TASK TO COMPLETE >> Skip all pictures, then print the remaining material exactly.

## BEGIN

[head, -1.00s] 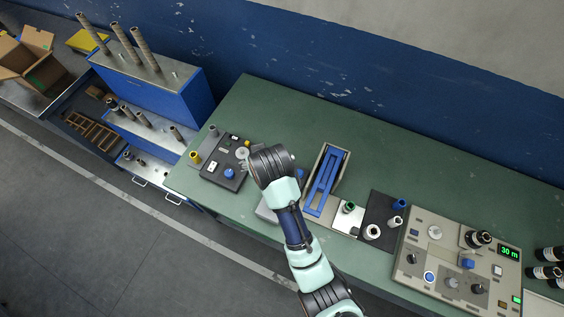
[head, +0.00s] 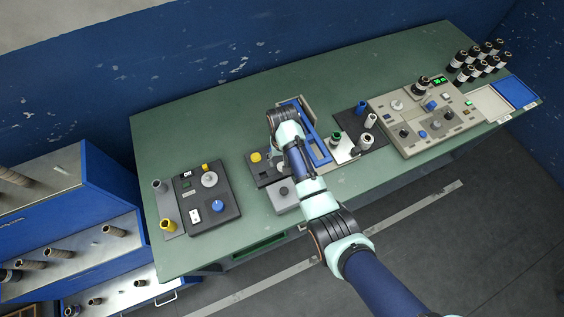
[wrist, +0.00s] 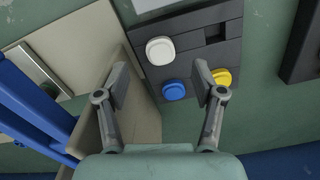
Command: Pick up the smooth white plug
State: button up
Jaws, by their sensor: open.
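The smooth white plug (wrist: 160,51) has a rounded pale head and sits on a dark slotted block (wrist: 192,45) in the wrist view. A blue plug (wrist: 174,90) and a yellow plug (wrist: 222,76) are on the same block. My gripper (wrist: 160,85) is open and empty, its fingers spread apart with the blue plug between them in the picture. The white plug lies just beyond the fingertips, towards the top. In the head view the dark block (head: 262,177) and the yellow plug (head: 255,157) show beside my arm; the white plug and gripper fingers are hidden.
A beige tray (wrist: 128,85) with a blue frame (wrist: 35,100) stands close to the left finger. In the head view, a dark control board (head: 205,200) lies left, a beige console (head: 425,120) right. The green bench (head: 190,115) is clear behind.

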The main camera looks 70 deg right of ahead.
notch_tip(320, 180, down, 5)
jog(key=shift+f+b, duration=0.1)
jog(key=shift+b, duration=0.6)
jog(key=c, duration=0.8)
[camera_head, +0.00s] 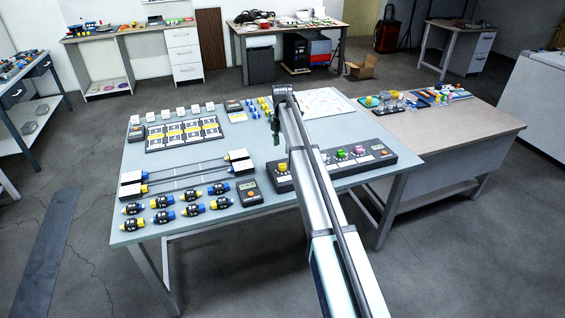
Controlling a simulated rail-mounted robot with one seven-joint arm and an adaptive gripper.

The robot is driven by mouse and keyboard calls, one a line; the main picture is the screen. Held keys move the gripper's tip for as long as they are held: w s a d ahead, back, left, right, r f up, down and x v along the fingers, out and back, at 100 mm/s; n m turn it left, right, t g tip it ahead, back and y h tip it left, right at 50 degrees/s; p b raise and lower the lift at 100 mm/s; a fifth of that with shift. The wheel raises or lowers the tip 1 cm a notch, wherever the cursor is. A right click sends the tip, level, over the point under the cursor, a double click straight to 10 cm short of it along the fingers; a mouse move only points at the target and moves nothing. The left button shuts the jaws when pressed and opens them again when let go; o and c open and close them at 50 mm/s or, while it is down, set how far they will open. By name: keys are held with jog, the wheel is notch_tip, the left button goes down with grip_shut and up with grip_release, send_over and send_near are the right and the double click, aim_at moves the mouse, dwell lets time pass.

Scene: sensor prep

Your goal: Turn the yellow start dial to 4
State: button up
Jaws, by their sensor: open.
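A long dark control panel (390,158) lies near the front right of the grey-blue worktable (240,205). A small yellow knob (283,167), which looks like the start dial, sits at the panel's left end. Its pointer and number marks are too small to read. My arm crosses the panel and hides part of its middle. My gripper (274,136) hangs at the arm's far end, above the table and behind the panel.
Green and pink knobs (360,149) sit along the panel right of my arm. A wooden bench (450,130) adjoins the table on the right.

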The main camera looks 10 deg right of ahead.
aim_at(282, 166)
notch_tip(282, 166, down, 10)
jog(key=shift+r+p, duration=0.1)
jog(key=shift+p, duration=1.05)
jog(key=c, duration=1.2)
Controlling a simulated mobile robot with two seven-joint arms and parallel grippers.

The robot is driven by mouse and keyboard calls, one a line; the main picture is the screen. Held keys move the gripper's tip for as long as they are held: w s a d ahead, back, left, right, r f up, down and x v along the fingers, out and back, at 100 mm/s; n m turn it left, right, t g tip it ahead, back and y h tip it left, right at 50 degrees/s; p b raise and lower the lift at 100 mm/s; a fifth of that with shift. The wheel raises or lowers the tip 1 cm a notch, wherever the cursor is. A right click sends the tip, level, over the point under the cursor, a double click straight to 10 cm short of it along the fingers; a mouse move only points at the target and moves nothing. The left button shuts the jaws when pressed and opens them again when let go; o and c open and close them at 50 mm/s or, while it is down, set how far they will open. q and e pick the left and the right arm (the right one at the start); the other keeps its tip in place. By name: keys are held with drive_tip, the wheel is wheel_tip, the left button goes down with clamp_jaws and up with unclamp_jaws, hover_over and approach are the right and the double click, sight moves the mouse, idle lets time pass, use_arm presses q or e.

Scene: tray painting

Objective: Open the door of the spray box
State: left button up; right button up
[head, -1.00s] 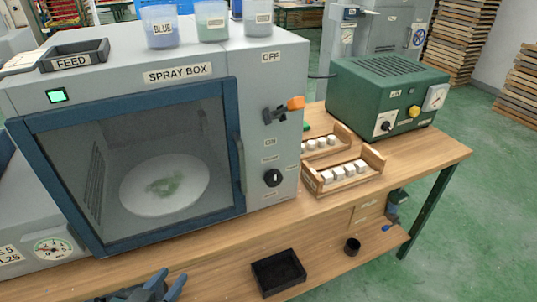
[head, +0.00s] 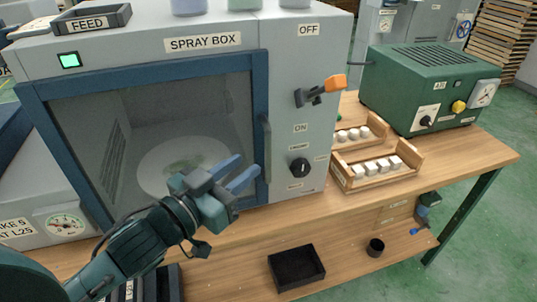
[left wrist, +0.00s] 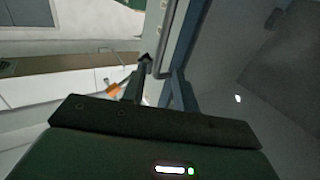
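The spray box (head: 200,43) is a grey cabinet with a dark blue-framed glass door (head: 259,85), which is shut. A round white disc with a green patch shows through the glass. The upright door handle (head: 266,145) is on the door's right side. My left gripper (head: 243,168) is in front of the door's lower right part, fingers apart and pointing at the handle. In the left wrist view the open fingers (left wrist: 158,80) point at the handle bar (left wrist: 168,42), which shows between them; contact cannot be told. My right gripper is not in view.
An orange-tipped lever (head: 334,84) and a black knob (head: 299,168) are on the panel right of the door. Wooden racks with white pieces (head: 375,170) and a green machine (head: 420,85) stand further right. A black bin (head: 297,268) is on the lower shelf.

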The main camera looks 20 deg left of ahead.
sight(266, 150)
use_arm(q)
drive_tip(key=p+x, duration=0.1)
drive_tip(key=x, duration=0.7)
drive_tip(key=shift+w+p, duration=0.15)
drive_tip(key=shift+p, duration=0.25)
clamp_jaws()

## END

REPLY TO THE TASK >>
[head, -1.00s] 
[head, +0.00s] 
[wrist, +0.00s] 
Command: Pick up the smooth white plug
State: button up
Jaws, by their sensor: open.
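The smooth white plug (wrist: 160,51) has a rounded pale head and sits on a dark slotted block (wrist: 192,45) in the wrist view. A blue plug (wrist: 174,90) and a yellow plug (wrist: 222,76) are on the same block. My gripper (wrist: 160,85) is open and empty, its fingers spread apart with the blue plug between them in the picture. The white plug lies just beyond the fingertips, towards the top. In the head view the dark block (head: 262,177) and the yellow plug (head: 255,157) show beside my arm; the white plug and gripper fingers are hidden.
A beige tray (wrist: 128,85) with a blue frame (wrist: 35,100) stands close to the left finger. In the head view, a dark control board (head: 205,200) lies left, a beige console (head: 425,120) right. The green bench (head: 190,115) is clear behind.

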The main camera looks 70 deg right of ahead.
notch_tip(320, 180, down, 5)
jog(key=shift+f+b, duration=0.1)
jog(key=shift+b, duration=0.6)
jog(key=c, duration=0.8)
[camera_head, +0.00s] 
Controlling a simulated rail-mounted robot with one seven-joint arm and an adaptive gripper.

The robot is driven by mouse and keyboard calls, one a line; the main picture is the screen. Held keys move the gripper's tip for as long as they are held: w s a d ahead, back, left, right, r f up, down and x v along the fingers, out and back, at 100 mm/s; n m turn it left, right, t g tip it ahead, back and y h tip it left, right at 50 degrees/s; p b raise and lower the lift at 100 mm/s; a fifth of that with shift. The wheel raises or lowers the tip 1 cm a notch, wherever the cursor is. A right click sends the tip, level, over the point under the cursor, a double click straight to 10 cm short of it along the fingers; a mouse move only points at the target and moves nothing. The left button shuts the jaws when pressed and opens them again when let go; o and c open and close them at 50 mm/s or, while it is down, set how far they will open. By name: keys are held with jog, the wheel is notch_tip, the left button goes down with grip_shut and up with grip_release, send_over and send_near are the right and the double click, aim_at moves the mouse, dwell lets time pass.

Scene: sensor prep

Your goal: Turn the yellow start dial to 4
State: button up
Jaws, by their sensor: open.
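A long dark control panel (390,158) lies near the front right of the grey-blue worktable (240,205). A small yellow knob (283,167), which looks like the start dial, sits at the panel's left end. Its pointer and number marks are too small to read. My arm crosses the panel and hides part of its middle. My gripper (274,136) hangs at the arm's far end, above the table and behind the panel.
Green and pink knobs (360,149) sit along the panel right of my arm. A wooden bench (450,130) adjoins the table on the right.

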The main camera looks 10 deg right of ahead.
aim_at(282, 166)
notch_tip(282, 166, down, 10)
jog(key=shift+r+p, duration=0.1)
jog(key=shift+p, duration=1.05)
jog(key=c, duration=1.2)
Controlling a simulated mobile robot with two seven-joint arms and parallel grippers.

The robot is driven by mouse and keyboard calls, one a line; the main picture is the screen. Held keys move the gripper's tip for as long as they are held: w s a d ahead, back, left, right, r f up, down and x v along the fingers, out and back, at 100 mm/s; n m turn it left, right, t g tip it ahead, back and y h tip it left, right at 50 degrees/s; p b raise and lower the lift at 100 mm/s; a fifth of that with shift. The wheel raises or lowers the tip 1 cm a notch, wherever the cursor is. A right click sends the tip, level, over the point under the cursor, a double click straight to 10 cm short of it along the fingers; a mouse move only points at the target and moves nothing. The left button shuts the jaws when pressed and opens them again when let go; o and c open and close them at 50 mm/s or, while it is down, set how far they will open. q and e pick the left and the right arm (the right one at the start); the other keeps its tip in place. By name: keys are held with drive_tip, the wheel is wheel_tip, the left button goes down with clamp_jaws and up with unclamp_jaws, hover_over and approach are the right and the double click, sight moves the mouse, idle lets time pass, use_arm presses q or e.

Scene: tray painting

Objective: Open the door of the spray box
State: left button up; right button up
[head, -1.00s] 
[head, +0.00s] 
[left wrist, +0.00s] 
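The spray box (head: 200,43) is a grey cabinet with a dark blue-framed glass door (head: 259,85), which is shut. A round white disc with a green patch shows through the glass. The upright door handle (head: 266,145) is on the door's right side. My left gripper (head: 243,168) is in front of the door's lower right part, fingers apart and pointing at the handle. In the left wrist view the open fingers (left wrist: 158,80) point at the handle bar (left wrist: 168,42), which shows between them; contact cannot be told. My right gripper is not in view.
An orange-tipped lever (head: 334,84) and a black knob (head: 299,168) are on the panel right of the door. Wooden racks with white pieces (head: 375,170) and a green machine (head: 420,85) stand further right. A black bin (head: 297,268) is on the lower shelf.

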The main camera looks 20 deg left of ahead.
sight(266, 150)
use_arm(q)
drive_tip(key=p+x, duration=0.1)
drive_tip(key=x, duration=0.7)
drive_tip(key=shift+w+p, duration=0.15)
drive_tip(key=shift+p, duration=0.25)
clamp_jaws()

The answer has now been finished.